— Begin —
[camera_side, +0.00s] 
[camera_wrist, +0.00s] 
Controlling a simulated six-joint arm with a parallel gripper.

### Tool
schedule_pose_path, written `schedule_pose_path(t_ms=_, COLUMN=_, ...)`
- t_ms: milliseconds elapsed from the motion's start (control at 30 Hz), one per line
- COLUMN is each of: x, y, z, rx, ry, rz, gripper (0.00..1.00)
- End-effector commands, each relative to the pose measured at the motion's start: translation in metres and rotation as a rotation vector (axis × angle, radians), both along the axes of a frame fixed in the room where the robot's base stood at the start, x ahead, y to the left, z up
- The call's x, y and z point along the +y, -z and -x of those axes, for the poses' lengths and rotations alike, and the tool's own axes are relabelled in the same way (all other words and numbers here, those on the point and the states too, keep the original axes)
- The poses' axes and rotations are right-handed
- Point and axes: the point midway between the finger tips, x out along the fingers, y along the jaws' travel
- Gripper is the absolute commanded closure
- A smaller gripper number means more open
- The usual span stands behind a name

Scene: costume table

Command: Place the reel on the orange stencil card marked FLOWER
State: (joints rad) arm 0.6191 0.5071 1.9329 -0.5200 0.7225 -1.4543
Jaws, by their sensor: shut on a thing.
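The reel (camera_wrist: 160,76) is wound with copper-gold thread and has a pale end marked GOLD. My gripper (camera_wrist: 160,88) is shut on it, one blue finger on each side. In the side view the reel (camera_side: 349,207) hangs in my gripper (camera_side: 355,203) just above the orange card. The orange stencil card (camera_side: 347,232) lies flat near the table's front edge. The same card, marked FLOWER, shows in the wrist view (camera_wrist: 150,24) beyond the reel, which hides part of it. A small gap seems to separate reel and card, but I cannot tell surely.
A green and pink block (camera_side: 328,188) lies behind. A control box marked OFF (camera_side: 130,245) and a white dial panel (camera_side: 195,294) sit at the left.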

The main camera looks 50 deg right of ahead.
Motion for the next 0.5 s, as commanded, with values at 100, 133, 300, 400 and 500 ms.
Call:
— End —
▶ [Set task]: The answer is one number: how many lines of the material above contain "point".

▶ [Completed exercise]: 2